CinemaBlend spoke to The Queen’s Gambit’s VFX Producer and Head Production at Chicken Bone FX Arissa Blasingame, who discussed the process behind adding the ceiling chessboard elements to the hit series. As she explained:
Every chess move that’s happening on the ceiling is an actual chess game that could be played. When they first appear in episode one, Beth is replaying a game that she actually played with Mr. Shaibel and all of the moves are true to what was actually played. And then when we see them glitch back into place, she’s testing out other possibilities and combinations and those were all accurate as well. We worked with a couple of chess consultants, some grand masters who gave us really extensive games that we could plot out and move around. There were a lot of different factors that went into it.
The Queen’s Gambit is not what one might imagine would be your typical visual effects-heavy project, since that's a distinction usually set aside for action and sci-fi projects. But as you can see above in Chicken Bone FX’s visual effects reel for The Queen’s Gambit, a whole lot of work went into bringing the ‘60s-set show to life. In terms of the ceiling chess games that Beth imagines, each time they come up, that means the VFX team had to recreate actual chess games using both the footage of Beth playing with other chess champs, as well as looking back to real grand masters to plan out winning moves. Arissa Blasingame continued, telling me:
She has a game she has lost, like the first game she lost to Mr. Shaibel; we take that board and the setup of the pieces on that board, replicate it on the ceiling, so the color she’s playing is hanging towards her and all of the moves are accurate and what she does in her mind is replay the game she lost, then you see the pieces reset to their starting position per the game board. We called it a ‘decision tree’... we would show it of her trying multiple things until she figured out how to win. And the games got more complicated.
It’s quite amazing when you think about it. Not only is The Queen’s Gambit a show about chess, the filmmakers really had to walk the walk and create multiple scenarios of how a genius chess player might think when trying to orchestrate moves before a tournament. After having this interview, I definitely want to go back for a rewatch of the series now specifically so I can track the game she’s playing with the VFX sequences.
Along with the ceiling chess games being an integral part of Beth’s strategy, Arissa Blasingame also told me how the design of the pieces itself ties into the character.
We knew the pieces were meant to be an extension of Beth’s mind.
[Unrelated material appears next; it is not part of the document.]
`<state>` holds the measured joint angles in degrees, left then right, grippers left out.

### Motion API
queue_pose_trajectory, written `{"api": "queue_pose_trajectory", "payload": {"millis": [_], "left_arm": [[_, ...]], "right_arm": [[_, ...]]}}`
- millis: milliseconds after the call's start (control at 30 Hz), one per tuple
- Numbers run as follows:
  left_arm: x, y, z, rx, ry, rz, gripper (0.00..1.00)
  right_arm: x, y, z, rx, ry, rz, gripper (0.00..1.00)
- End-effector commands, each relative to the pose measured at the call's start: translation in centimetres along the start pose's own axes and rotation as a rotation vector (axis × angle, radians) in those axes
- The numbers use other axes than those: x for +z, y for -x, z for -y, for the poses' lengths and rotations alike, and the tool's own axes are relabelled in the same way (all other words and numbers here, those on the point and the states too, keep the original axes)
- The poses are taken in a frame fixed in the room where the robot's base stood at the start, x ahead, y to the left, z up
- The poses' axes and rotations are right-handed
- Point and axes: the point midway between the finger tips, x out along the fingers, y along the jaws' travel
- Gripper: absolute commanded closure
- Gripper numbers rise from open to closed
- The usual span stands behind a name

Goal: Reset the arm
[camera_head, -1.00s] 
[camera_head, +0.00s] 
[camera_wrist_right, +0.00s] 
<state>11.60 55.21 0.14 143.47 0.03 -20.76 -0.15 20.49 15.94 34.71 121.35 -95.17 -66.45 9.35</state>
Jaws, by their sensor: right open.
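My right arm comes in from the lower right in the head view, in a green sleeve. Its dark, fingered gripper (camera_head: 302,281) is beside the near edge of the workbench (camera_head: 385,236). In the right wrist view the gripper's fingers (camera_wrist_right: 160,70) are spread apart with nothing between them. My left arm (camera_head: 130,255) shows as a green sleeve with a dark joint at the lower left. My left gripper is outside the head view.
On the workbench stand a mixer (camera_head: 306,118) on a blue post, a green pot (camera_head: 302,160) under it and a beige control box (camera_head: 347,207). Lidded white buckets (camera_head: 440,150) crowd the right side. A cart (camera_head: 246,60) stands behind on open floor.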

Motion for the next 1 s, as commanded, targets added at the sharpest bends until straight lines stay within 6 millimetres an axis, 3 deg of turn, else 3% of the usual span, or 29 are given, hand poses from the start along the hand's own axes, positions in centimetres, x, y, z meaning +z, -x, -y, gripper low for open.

They were meant to be comforting to her, so we had to figure out how to make these huge statement pieces that still resonated with Beth in a way that the audience could see had a really strong connection. We explored different ways to shape the pieces and have them appear and what we ended up landing on was making the pieces replicas of the pieces she learned to play with in the basement with Mr. Shaibel. What felt the most natural there, is whenever Beth needs to call on these pieces in a moment of frustration or dissonance, or whatever she’s experiencing outside of the game itself… Those were the pieces in her mind as her comfort blanket and happy place. So we created those, they were the same pieces all throughout [the series] no matter what.
A ton of thought went into the VFX chess pieces in The Queen’s Gambit, which Arissa Blasingame explained as “otherworldly,” while still keeping everything grounded in coming out of the shadows of the orphanage room in the first episode of the series. The series adaptation, based on a book of the same name by Walter Tevis, has long been in the works, previously as a movie that might have starred Ellen Page and been directed by Heath Ledger but The Dark Knight actor tragically passed before that could happen.